Given information
******
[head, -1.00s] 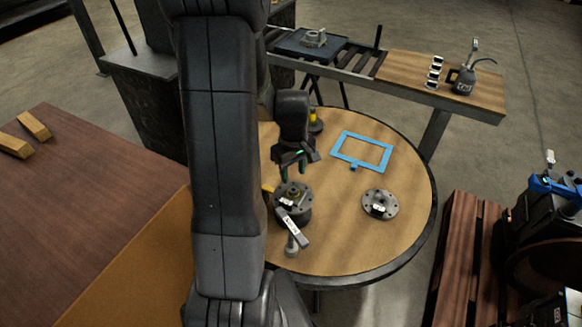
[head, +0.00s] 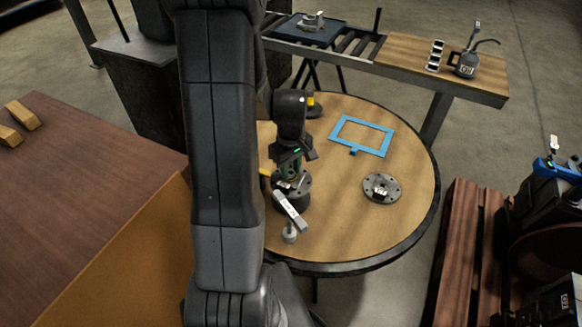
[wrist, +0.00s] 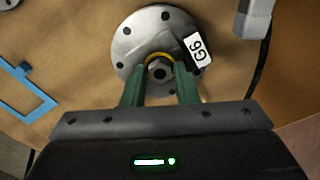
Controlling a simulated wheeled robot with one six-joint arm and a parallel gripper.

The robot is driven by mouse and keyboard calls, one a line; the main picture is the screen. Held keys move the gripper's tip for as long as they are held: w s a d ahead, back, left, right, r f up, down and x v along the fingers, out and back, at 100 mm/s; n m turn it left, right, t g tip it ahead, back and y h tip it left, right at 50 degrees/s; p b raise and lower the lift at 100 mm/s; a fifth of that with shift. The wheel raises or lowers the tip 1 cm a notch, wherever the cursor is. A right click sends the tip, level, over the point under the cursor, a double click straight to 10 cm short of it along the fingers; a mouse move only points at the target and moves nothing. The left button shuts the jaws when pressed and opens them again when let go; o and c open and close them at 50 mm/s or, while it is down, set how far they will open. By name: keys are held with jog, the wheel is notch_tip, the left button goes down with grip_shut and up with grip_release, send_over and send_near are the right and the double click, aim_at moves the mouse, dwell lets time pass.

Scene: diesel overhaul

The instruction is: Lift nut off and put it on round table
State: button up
******
Stated problem
Please reproduce the listing exactly from its opening line through the line that contains "Controlling a simulated", both included, with all pictures omitted.

Exercise result
[head, -1.00s] 
[head, +0.00s] 
[wrist, +0.00s] 
Controlling a simulated wheeled robot with one six-joint arm and a parallel gripper.

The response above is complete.